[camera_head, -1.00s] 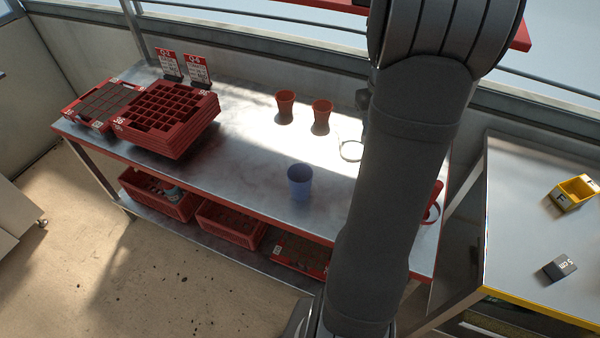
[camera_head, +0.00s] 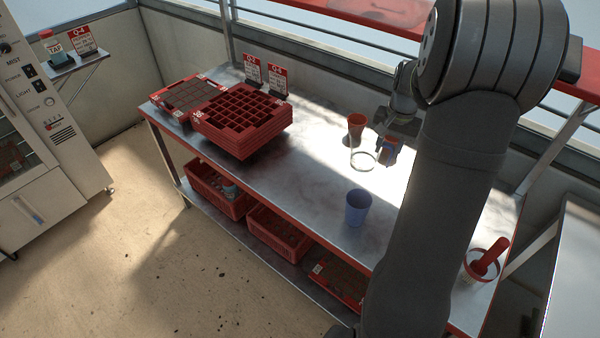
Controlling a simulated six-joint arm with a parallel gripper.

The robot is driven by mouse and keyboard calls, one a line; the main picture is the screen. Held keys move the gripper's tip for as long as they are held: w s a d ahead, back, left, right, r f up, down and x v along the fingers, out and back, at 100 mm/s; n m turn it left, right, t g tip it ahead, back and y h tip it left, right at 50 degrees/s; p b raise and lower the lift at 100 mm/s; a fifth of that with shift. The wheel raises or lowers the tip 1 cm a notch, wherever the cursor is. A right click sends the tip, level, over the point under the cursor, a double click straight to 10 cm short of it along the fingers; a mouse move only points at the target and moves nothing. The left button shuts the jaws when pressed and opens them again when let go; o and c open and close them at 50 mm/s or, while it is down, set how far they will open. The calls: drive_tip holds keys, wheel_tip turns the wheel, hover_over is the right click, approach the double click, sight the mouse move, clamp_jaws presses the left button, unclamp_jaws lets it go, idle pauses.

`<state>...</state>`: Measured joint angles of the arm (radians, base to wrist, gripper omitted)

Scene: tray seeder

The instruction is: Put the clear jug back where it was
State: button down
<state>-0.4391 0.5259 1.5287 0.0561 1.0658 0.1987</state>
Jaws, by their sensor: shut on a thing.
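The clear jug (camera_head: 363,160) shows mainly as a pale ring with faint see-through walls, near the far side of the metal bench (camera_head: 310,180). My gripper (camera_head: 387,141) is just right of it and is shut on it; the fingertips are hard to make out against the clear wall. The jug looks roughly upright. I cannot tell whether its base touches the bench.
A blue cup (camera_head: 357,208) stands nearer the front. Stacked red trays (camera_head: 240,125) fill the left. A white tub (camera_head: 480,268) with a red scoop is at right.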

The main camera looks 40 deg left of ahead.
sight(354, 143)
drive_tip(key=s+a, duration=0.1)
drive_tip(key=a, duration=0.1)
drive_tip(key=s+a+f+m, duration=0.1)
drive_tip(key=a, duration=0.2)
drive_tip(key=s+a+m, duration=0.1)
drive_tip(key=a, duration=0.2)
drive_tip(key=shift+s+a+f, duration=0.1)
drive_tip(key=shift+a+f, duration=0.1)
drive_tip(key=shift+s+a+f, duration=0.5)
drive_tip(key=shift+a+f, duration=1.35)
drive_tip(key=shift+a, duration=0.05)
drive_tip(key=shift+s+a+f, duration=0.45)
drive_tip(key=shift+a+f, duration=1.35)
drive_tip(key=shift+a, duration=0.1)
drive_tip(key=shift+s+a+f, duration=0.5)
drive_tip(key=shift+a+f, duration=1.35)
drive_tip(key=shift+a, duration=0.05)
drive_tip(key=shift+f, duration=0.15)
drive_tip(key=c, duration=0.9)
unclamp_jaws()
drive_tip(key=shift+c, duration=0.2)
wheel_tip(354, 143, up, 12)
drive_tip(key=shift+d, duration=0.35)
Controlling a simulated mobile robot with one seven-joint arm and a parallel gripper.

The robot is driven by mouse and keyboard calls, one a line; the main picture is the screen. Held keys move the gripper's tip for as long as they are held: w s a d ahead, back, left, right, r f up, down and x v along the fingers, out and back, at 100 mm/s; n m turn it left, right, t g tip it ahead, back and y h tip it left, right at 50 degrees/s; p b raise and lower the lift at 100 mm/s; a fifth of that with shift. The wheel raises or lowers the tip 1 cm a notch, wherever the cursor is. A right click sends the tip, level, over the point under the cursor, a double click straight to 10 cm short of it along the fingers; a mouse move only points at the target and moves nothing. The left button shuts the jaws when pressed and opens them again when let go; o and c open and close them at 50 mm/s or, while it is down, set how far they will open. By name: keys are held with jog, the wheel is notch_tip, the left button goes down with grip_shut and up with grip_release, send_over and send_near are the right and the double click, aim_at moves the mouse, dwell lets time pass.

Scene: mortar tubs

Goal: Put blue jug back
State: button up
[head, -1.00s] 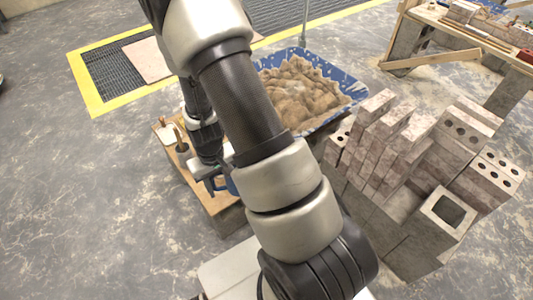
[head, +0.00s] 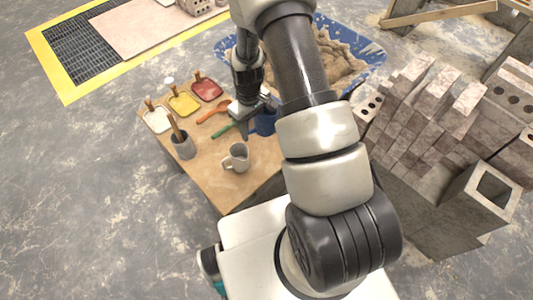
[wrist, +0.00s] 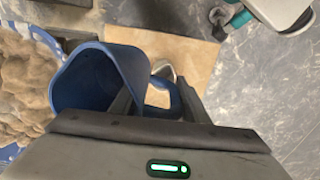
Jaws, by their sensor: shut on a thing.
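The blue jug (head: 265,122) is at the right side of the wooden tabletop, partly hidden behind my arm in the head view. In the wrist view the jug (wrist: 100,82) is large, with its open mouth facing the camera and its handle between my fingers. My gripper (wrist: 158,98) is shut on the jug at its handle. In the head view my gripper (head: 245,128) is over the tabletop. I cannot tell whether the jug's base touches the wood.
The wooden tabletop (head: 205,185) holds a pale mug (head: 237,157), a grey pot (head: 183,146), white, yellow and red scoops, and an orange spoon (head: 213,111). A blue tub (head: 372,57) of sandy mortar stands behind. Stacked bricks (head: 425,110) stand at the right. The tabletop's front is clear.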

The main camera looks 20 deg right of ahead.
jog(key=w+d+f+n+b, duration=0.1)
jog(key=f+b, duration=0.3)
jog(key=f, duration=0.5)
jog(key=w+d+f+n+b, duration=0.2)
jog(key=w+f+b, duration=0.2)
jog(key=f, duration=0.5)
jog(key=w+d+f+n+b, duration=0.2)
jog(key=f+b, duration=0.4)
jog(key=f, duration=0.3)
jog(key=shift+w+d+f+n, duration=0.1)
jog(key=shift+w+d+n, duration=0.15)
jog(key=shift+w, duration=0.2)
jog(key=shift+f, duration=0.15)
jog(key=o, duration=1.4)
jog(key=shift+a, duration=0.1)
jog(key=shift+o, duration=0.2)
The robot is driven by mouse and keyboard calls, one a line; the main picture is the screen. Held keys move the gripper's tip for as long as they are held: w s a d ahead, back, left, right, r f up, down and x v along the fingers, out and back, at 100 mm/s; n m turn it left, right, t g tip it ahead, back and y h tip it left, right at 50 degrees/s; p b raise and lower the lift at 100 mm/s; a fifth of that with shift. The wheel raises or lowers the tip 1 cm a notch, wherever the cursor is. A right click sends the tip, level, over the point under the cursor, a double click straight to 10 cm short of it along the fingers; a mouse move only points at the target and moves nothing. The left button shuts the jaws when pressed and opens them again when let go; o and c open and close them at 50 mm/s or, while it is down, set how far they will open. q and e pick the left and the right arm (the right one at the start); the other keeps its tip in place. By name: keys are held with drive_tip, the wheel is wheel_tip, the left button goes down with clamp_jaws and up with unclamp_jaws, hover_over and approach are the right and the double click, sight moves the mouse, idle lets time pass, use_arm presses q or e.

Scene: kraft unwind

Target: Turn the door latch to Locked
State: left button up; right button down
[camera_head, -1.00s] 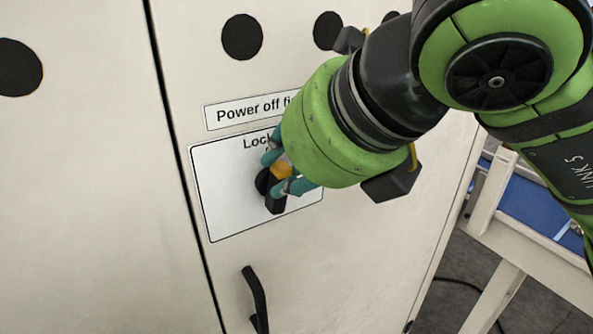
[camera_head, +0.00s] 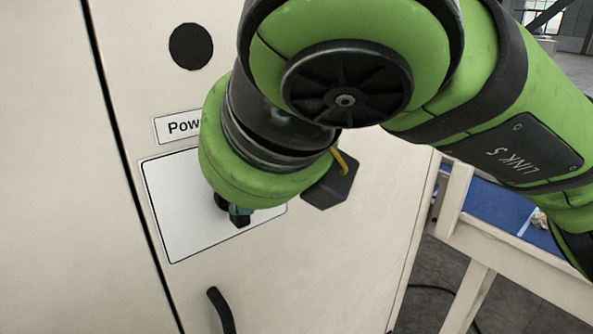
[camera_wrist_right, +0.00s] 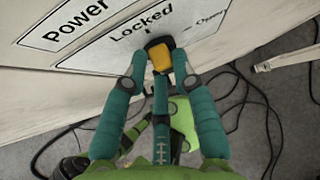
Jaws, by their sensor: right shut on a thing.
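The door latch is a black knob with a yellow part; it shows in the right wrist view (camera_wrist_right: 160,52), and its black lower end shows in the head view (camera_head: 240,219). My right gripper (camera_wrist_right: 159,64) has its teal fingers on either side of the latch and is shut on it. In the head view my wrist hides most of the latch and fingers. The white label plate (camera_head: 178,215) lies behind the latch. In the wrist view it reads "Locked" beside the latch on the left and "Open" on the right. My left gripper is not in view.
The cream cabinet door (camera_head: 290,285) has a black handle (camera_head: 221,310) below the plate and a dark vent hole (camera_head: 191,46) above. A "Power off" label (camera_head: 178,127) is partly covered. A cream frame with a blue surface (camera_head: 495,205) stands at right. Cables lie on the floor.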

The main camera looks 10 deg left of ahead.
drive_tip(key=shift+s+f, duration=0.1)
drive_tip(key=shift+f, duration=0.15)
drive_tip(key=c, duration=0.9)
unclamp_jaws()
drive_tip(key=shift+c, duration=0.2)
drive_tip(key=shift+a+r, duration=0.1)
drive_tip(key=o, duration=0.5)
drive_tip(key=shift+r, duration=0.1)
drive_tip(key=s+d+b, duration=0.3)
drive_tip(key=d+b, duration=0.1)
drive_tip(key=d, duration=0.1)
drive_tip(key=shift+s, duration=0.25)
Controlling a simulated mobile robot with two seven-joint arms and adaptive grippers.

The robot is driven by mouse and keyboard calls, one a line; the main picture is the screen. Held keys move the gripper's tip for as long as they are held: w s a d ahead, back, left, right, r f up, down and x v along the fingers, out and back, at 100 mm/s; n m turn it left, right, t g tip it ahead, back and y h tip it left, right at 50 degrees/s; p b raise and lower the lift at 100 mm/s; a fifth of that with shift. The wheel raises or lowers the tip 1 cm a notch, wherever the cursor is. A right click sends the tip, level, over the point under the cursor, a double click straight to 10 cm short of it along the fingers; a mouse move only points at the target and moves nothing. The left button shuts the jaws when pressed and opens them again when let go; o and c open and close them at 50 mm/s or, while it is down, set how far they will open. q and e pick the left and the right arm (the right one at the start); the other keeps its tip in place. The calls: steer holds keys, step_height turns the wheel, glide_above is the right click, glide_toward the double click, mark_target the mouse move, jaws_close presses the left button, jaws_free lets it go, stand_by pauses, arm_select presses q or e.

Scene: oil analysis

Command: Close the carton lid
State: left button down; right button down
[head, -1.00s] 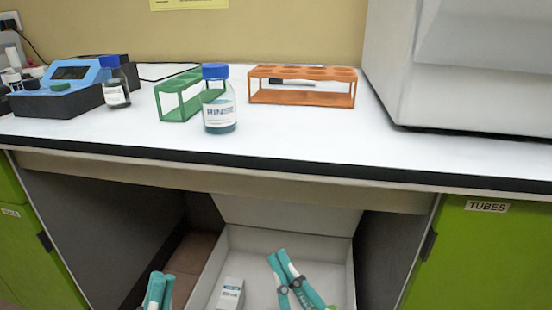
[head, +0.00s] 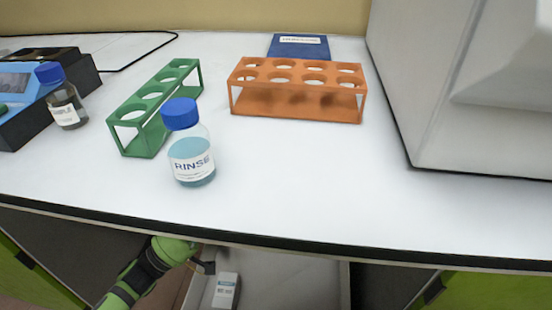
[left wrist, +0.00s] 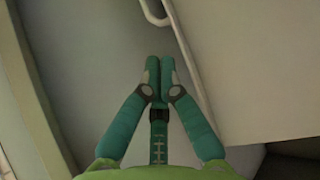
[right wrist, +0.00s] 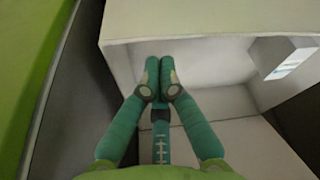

Required work:
Could the lines from the top of the material through the line with "Controlling a simulated six-joint" be repeated exactly, pictures left out?

Reply to the exercise:
[camera_head, -1.00s] 
[camera_head, +0.00s] 
Controlling a simulated six-joint arm with a parallel gripper.

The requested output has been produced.